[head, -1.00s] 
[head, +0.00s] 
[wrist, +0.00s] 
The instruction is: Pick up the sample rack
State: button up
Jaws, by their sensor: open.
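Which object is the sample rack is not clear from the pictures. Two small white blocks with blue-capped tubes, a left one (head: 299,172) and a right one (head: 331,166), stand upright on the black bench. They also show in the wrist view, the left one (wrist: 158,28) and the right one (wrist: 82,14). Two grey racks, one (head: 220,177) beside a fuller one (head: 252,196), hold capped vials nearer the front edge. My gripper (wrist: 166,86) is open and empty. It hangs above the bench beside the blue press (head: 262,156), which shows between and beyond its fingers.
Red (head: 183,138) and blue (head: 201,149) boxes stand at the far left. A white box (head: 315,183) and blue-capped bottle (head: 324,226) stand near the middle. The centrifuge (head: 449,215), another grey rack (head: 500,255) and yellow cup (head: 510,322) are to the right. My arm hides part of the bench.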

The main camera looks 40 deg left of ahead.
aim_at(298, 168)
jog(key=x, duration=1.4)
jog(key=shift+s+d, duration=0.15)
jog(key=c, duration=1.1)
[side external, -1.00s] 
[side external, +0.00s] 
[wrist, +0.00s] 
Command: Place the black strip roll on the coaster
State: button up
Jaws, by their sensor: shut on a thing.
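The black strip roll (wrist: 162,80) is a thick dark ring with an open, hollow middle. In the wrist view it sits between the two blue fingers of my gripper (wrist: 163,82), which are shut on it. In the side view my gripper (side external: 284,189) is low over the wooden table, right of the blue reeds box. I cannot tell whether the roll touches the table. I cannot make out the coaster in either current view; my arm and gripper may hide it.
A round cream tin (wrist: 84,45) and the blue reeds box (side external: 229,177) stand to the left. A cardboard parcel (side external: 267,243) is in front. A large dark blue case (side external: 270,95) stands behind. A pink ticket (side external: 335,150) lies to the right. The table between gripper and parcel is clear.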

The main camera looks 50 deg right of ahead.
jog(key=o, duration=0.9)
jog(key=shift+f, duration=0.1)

========================

Problem description: The whole listing above needs to be written out again exactly.

The completed task:
[head, -1.00s] 
[head, +0.00s] 
[wrist, +0.00s] 
The instruction is: Pick up the sample rack
State: button up
Jaws, by their sensor: open.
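Which object is the sample rack is not clear from the pictures. Two small white blocks with blue-capped tubes, a left one (head: 299,172) and a right one (head: 331,166), stand upright on the black bench. They also show in the wrist view, the left one (wrist: 158,28) and the right one (wrist: 82,14). Two grey racks, one (head: 220,177) beside a fuller one (head: 252,196), hold capped vials nearer the front edge. My gripper (wrist: 166,86) is open and empty. It hangs above the bench beside the blue press (head: 262,156), which shows between and beyond its fingers.
Red (head: 183,138) and blue (head: 201,149) boxes stand at the far left. A white box (head: 315,183) and blue-capped bottle (head: 324,226) stand near the middle. The centrifuge (head: 449,215), another grey rack (head: 500,255) and yellow cup (head: 510,322) are to the right. My arm hides part of the bench.

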The main camera looks 40 deg left of ahead.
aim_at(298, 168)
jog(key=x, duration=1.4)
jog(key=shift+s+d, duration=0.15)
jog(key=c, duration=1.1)
[side external, -1.00s] 
[side external, +0.00s] 
[wrist, +0.00s] 
Command: Place the black strip roll on the coaster
State: button up
Jaws, by their sensor: shut on a thing.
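The black strip roll (wrist: 162,80) is a thick dark ring with an open, hollow middle. In the wrist view it sits between the two blue fingers of my gripper (wrist: 163,82), which are shut on it. In the side view my gripper (side external: 284,189) is low over the wooden table, right of the blue reeds box. I cannot tell whether the roll touches the table. I cannot make out the coaster in either current view; my arm and gripper may hide it.
A round cream tin (wrist: 84,45) and the blue reeds box (side external: 229,177) stand to the left. A cardboard parcel (side external: 267,243) is in front. A large dark blue case (side external: 270,95) stands behind. A pink ticket (side external: 335,150) lies to the right. The table between gripper and parcel is clear.

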The main camera looks 50 deg right of ahead.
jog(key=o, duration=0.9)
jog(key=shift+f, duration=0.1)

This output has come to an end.